◆ Problem description
Could you output each line of the data that follows exactly?

· · · · · · ·

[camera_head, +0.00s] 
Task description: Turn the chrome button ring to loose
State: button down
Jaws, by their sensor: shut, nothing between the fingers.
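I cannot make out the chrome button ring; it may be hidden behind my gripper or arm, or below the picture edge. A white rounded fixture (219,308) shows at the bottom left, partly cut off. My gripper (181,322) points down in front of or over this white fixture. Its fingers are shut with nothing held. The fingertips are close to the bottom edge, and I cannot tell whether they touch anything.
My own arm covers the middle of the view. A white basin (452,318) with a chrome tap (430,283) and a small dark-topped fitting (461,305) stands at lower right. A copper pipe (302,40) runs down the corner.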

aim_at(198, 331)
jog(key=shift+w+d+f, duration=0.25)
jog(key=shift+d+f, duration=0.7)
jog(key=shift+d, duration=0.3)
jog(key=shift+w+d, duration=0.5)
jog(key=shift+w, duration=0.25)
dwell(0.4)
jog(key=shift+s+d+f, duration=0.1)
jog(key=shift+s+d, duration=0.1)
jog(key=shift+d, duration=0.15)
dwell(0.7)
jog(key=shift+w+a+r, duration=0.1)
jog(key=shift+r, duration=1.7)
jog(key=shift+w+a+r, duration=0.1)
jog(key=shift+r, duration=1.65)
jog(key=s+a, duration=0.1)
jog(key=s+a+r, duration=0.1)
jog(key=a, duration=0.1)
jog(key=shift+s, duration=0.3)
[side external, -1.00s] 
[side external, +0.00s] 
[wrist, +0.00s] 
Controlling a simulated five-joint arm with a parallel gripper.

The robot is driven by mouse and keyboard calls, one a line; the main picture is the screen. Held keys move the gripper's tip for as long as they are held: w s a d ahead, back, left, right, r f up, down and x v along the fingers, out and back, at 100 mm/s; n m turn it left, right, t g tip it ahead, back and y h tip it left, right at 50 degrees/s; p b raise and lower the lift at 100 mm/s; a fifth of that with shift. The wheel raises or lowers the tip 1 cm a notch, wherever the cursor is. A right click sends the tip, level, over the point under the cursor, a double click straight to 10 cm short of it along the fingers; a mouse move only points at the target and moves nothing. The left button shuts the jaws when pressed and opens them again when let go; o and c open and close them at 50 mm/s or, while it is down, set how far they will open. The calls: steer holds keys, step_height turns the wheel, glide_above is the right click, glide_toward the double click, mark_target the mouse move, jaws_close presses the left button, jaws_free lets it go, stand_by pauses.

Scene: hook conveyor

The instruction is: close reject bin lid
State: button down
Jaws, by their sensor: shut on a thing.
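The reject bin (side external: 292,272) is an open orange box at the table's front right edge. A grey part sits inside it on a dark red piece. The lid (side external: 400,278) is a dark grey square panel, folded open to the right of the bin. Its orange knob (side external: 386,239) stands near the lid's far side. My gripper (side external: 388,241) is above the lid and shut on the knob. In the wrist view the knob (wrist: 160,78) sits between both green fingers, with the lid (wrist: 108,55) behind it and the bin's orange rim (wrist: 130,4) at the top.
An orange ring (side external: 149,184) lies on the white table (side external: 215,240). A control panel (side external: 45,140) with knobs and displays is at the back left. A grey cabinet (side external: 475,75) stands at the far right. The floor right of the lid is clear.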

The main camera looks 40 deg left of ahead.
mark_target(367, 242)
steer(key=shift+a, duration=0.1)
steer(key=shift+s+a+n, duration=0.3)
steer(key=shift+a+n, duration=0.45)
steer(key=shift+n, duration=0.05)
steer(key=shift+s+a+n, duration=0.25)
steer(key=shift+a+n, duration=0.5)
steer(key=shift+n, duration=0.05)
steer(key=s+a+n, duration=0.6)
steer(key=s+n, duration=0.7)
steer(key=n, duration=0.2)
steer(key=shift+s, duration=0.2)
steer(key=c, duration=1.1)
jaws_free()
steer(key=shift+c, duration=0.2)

· · · · · · ·

◆ Reply
[camera_head, +0.00s] 
Task description: Turn the chrome button ring to loose
State: button down
Jaws, by their sensor: shut, nothing between the fingers.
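I cannot make out the chrome button ring; it may be hidden behind my gripper or arm, or below the picture edge. A white rounded fixture (219,308) shows at the bottom left, partly cut off. My gripper (181,322) points down in front of or over this white fixture. Its fingers are shut with nothing held. The fingertips are close to the bottom edge, and I cannot tell whether they touch anything.
My own arm covers the middle of the view. A white basin (452,318) with a chrome tap (430,283) and a small dark-topped fitting (461,305) stands at lower right. A copper pipe (302,40) runs down the corner.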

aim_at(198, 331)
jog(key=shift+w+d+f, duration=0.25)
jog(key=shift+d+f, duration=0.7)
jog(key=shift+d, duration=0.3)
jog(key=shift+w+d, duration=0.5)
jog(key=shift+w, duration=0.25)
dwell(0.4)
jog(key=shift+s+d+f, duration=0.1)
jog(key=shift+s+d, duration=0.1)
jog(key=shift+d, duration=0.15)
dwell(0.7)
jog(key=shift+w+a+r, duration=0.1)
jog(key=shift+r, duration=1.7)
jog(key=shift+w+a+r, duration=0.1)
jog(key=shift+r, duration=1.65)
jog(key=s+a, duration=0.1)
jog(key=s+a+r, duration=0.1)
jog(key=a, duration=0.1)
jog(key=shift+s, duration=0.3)
[side external, -1.00s] 
[side external, +0.00s] 
[wrist, +0.00s] 
Controlling a simulated five-joint arm with a parallel gripper.

The robot is driven by mouse and keyboard calls, one a line; the main picture is the screen. Held keys move the gripper's tip for as long as they are held: w s a d ahead, back, left, right, r f up, down and x v along the fingers, out and back, at 100 mm/s; n m turn it left, right, t g tip it ahead, back and y h tip it left, right at 50 degrees/s; p b raise and lower the lift at 100 mm/s; a fifth of that with shift. The wheel raises or lowers the tip 1 cm a notch, wherever the cursor is. A right click sends the tip, level, over the point under the cursor, a double click straight to 10 cm short of it along the fingers; a mouse move only points at the target and moves nothing. The left button shuts the jaws when pressed and opens them again when let go; o and c open and close them at 50 mm/s or, while it is down, set how far they will open. The calls: steer holds keys, step_height turns the wheel, glide_above is the right click, glide_toward the double click, mark_target the mouse move, jaws_close presses the left button, jaws_free lets it go, stand_by pauses.

Scene: hook conveyor

The instruction is: close reject bin lid
State: button down
Jaws, by their sensor: shut on a thing.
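The reject bin (side external: 292,272) is an open orange box at the table's front right edge. A grey part sits inside it on a dark red piece. The lid (side external: 400,278) is a dark grey square panel, folded open to the right of the bin. Its orange knob (side external: 386,239) stands near the lid's far side. My gripper (side external: 388,241) is above the lid and shut on the knob. In the wrist view the knob (wrist: 160,78) sits between both green fingers, with the lid (wrist: 108,55) behind it and the bin's orange rim (wrist: 130,4) at the top.
An orange ring (side external: 149,184) lies on the white table (side external: 215,240). A control panel (side external: 45,140) with knobs and displays is at the back left. A grey cabinet (side external: 475,75) stands at the far right. The floor right of the lid is clear.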

The main camera looks 40 deg left of ahead.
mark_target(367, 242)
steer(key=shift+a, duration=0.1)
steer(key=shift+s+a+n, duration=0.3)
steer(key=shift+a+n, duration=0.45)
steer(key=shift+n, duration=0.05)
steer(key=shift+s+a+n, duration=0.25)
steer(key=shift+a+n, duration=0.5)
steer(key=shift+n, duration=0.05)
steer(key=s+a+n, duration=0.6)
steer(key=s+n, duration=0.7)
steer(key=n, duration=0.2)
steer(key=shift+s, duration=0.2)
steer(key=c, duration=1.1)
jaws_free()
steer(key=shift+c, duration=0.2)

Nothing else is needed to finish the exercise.